Recorded robot episodes
──────

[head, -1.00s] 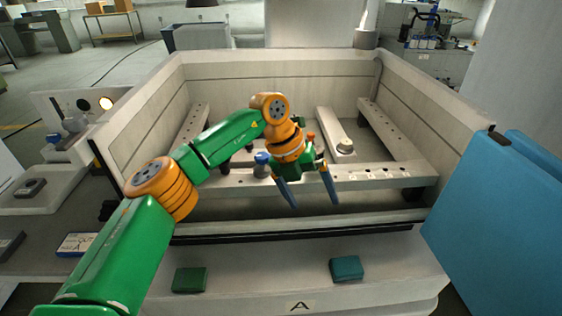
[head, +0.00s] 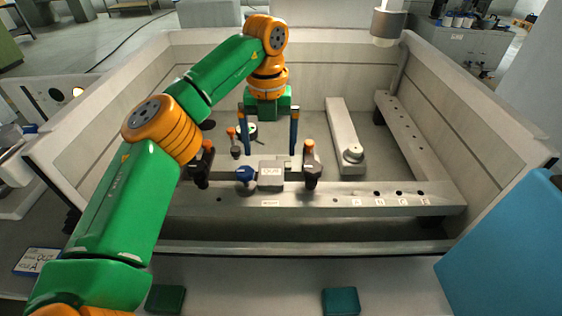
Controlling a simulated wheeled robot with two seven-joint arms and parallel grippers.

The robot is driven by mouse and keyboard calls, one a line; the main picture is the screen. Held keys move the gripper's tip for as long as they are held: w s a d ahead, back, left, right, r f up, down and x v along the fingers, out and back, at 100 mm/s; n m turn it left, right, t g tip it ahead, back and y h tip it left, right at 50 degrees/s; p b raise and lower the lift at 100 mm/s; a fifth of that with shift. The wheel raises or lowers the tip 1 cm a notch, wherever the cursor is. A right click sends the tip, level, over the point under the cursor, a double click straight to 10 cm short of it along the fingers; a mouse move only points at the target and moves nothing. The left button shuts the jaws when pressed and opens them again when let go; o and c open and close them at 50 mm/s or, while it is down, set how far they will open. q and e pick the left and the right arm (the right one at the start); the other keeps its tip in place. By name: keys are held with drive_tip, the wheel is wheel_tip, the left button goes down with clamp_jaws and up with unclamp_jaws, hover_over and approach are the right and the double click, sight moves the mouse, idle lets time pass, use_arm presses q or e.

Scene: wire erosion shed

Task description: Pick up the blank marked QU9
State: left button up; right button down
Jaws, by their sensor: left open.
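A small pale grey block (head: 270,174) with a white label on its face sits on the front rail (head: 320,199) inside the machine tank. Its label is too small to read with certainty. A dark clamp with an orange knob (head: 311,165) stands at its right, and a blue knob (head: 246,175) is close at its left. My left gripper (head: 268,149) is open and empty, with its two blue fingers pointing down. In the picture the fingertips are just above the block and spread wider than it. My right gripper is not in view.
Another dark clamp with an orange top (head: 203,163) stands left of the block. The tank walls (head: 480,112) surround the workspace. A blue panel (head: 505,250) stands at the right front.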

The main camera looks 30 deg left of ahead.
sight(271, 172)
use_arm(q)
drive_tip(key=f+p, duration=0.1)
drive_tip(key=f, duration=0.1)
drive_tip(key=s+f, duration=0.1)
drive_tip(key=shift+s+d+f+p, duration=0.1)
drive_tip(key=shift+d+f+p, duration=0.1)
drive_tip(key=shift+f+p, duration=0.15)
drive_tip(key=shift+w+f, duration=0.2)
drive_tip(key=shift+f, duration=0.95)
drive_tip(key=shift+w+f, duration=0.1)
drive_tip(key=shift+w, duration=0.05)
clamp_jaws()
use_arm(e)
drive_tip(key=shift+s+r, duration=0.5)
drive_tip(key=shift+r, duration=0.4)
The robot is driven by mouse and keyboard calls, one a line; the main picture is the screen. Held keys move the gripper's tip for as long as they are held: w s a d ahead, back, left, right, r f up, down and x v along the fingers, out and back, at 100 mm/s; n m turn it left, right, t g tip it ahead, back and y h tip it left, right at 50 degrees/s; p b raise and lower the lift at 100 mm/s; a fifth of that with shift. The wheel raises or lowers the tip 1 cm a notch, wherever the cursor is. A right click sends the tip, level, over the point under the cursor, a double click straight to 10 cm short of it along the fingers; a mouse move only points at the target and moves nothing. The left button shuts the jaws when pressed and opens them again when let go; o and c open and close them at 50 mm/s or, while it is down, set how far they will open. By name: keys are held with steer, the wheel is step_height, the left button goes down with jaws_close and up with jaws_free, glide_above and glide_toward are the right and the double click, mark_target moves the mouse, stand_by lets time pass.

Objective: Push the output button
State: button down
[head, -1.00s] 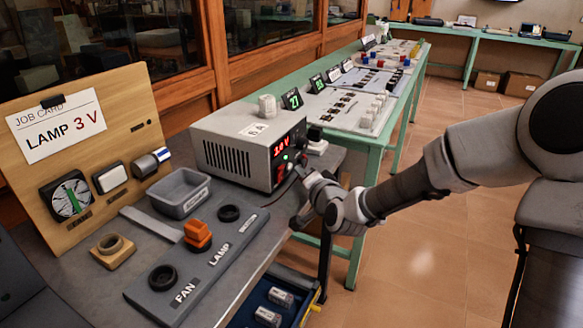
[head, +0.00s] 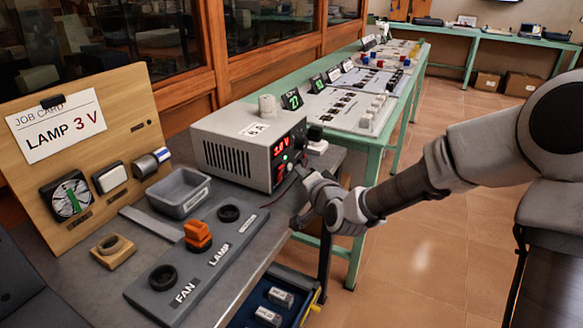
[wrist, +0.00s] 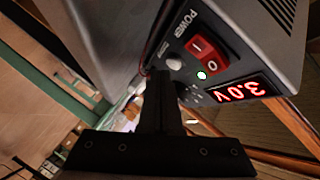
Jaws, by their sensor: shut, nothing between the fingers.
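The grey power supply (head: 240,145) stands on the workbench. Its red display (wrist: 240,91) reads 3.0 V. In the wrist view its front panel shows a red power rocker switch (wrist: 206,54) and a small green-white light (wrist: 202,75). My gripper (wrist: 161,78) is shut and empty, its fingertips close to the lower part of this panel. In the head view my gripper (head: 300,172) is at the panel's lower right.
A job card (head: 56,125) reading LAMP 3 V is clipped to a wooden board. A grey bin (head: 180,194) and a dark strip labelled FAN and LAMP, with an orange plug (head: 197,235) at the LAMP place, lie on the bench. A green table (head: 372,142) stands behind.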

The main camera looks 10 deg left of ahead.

──────

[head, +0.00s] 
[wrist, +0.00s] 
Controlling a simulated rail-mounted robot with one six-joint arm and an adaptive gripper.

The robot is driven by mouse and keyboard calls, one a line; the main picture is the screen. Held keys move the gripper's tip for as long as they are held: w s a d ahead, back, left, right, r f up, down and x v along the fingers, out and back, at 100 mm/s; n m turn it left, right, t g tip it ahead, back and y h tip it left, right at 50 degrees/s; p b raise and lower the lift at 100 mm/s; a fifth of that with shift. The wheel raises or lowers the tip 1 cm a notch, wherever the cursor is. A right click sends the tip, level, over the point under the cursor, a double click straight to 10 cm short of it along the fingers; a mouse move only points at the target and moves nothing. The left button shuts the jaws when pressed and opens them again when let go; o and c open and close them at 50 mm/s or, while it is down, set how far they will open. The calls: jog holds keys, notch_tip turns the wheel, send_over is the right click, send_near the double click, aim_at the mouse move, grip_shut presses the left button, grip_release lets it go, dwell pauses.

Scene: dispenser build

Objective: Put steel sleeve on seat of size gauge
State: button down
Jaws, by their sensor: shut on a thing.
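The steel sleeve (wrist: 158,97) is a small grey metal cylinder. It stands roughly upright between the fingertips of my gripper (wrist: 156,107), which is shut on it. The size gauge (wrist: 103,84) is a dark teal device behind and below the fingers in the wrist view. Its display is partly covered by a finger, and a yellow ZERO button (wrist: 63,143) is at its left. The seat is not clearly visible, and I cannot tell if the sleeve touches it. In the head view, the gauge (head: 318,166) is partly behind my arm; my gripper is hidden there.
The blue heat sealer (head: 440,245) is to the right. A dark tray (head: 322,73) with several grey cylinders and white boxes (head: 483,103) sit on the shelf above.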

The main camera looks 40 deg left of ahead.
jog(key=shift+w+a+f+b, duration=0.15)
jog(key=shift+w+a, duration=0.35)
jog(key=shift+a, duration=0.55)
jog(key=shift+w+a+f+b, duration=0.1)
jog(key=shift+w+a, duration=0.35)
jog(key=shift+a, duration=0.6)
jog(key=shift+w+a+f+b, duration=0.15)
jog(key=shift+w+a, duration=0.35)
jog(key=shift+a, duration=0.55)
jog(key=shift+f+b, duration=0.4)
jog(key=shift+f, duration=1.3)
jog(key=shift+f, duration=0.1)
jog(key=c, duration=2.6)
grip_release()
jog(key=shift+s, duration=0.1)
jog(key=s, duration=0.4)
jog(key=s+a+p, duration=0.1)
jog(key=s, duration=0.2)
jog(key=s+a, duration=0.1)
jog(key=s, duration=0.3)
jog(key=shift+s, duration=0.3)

──────

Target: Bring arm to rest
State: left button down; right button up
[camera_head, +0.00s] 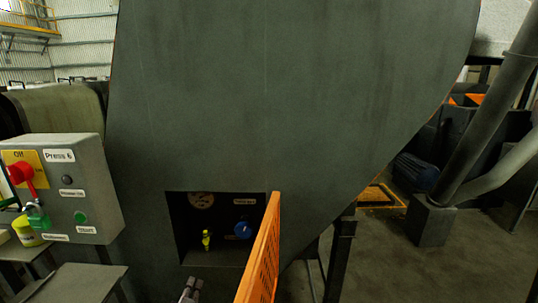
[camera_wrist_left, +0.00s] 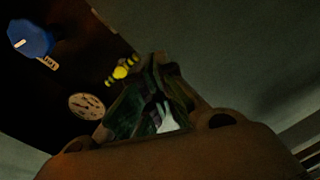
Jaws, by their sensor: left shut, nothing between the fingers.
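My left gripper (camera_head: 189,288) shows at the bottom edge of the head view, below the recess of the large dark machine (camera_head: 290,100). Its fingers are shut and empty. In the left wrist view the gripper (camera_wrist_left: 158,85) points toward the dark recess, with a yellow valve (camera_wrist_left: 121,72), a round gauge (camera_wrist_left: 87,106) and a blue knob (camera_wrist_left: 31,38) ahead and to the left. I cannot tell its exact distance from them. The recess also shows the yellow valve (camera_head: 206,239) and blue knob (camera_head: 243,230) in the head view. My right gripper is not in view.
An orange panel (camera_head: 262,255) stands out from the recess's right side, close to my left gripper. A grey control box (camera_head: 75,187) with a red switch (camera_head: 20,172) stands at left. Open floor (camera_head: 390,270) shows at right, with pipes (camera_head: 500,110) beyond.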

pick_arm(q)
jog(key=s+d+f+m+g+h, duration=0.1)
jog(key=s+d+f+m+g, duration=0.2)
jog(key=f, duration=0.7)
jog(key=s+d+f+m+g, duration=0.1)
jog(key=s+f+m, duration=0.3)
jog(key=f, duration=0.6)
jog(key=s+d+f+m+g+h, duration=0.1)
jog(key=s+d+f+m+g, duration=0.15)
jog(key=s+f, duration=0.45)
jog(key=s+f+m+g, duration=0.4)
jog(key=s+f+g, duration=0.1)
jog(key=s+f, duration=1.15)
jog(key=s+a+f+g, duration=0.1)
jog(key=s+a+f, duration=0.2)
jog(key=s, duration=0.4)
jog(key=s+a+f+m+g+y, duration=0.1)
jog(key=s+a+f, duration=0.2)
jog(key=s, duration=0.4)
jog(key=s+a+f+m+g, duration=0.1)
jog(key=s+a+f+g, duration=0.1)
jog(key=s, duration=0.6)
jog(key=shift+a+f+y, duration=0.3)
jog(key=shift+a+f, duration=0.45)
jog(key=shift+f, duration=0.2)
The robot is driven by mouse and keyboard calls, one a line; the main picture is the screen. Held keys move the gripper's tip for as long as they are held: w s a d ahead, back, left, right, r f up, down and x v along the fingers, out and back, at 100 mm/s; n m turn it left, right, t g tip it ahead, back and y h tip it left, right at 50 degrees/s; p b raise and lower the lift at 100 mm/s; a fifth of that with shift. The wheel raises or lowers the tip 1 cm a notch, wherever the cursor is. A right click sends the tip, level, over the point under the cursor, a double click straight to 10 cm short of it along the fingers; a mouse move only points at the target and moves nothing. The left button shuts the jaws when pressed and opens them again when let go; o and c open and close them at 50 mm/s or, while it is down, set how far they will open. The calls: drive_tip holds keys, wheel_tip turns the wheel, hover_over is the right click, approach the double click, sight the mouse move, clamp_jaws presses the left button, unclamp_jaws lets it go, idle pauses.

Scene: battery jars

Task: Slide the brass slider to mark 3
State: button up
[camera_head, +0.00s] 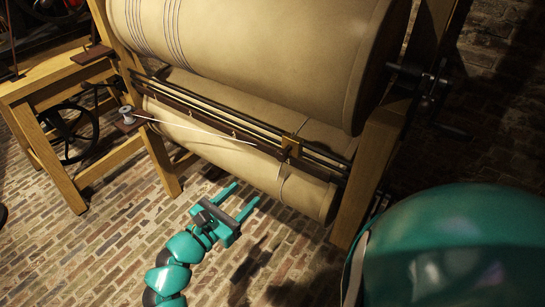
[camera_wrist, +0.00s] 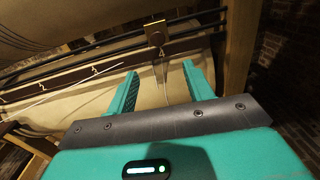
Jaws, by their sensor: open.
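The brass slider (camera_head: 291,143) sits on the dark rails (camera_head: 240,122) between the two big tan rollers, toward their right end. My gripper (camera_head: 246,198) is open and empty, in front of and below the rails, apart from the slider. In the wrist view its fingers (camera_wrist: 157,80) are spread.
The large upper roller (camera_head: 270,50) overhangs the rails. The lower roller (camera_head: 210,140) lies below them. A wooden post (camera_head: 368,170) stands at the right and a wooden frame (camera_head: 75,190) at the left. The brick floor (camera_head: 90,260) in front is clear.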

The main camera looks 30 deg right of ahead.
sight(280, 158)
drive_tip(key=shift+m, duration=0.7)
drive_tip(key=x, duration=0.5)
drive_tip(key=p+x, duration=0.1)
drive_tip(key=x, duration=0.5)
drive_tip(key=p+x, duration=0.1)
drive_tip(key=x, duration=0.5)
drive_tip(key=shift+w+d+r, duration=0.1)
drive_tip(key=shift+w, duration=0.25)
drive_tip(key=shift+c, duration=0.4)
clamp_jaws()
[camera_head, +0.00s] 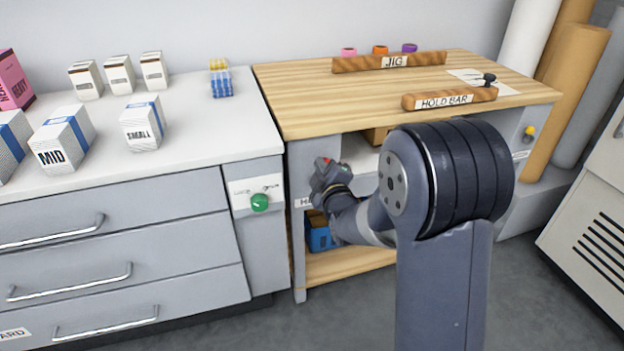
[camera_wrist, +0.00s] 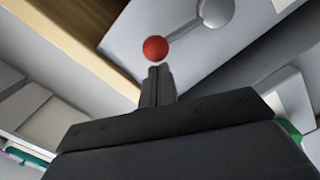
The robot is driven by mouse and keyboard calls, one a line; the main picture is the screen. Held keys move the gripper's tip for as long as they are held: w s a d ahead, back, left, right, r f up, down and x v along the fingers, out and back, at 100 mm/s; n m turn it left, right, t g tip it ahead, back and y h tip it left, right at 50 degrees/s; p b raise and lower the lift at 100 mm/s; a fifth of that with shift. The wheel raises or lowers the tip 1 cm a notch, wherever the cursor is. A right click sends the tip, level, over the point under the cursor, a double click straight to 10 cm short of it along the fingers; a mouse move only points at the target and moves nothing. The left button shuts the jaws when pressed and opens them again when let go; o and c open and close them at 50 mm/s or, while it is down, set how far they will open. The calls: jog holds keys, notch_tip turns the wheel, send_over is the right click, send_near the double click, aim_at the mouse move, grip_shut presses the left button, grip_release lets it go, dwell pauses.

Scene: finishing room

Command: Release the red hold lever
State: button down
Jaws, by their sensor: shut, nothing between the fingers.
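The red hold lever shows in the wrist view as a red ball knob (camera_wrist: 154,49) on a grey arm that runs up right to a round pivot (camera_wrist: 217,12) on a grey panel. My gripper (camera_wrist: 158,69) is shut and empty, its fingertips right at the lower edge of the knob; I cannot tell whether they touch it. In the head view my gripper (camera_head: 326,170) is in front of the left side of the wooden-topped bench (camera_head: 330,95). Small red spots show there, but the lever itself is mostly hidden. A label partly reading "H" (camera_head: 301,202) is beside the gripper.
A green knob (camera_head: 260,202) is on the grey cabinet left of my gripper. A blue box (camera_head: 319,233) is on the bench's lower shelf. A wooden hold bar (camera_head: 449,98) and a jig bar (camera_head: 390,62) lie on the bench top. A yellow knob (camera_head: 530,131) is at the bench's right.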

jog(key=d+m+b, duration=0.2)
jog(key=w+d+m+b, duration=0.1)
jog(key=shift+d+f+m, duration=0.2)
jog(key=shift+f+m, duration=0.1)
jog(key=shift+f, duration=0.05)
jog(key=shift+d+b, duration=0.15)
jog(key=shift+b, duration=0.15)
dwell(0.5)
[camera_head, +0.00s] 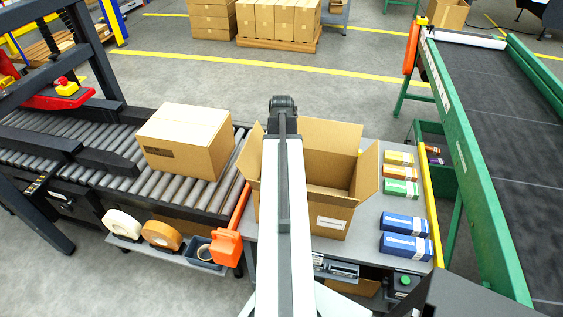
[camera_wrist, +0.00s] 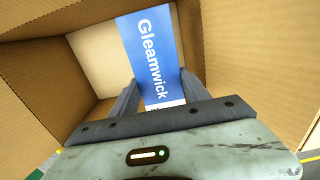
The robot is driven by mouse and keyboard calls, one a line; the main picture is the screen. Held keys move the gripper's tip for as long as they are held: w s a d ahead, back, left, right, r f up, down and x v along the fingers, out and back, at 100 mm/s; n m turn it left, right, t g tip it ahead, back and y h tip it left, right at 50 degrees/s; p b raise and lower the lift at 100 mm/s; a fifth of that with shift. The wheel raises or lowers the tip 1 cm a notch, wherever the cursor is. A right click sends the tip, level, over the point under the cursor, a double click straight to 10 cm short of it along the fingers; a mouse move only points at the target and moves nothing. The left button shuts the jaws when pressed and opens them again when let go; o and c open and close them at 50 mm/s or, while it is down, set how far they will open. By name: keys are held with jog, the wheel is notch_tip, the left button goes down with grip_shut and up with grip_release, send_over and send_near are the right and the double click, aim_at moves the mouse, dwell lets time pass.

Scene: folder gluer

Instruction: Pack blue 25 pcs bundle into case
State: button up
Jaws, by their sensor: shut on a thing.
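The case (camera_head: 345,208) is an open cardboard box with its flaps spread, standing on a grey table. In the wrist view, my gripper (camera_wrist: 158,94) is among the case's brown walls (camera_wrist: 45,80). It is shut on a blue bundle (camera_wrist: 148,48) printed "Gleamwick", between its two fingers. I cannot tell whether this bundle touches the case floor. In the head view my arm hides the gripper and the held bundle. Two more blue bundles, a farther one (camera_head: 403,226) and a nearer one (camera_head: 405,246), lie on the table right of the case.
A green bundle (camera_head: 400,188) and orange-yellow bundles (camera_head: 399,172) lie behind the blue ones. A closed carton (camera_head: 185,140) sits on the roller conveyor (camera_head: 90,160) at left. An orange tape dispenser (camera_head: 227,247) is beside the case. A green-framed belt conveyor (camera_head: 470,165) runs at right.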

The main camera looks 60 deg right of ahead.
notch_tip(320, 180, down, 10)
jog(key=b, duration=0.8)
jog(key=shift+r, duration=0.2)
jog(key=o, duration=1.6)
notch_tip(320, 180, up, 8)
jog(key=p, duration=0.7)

──────

▸ Exercise brief
Where a line of the records above holds the word "Objective", copy that line.

▸ Correct output
Objective: Push the output button
Objective: Put steel sleeve on seat of size gauge

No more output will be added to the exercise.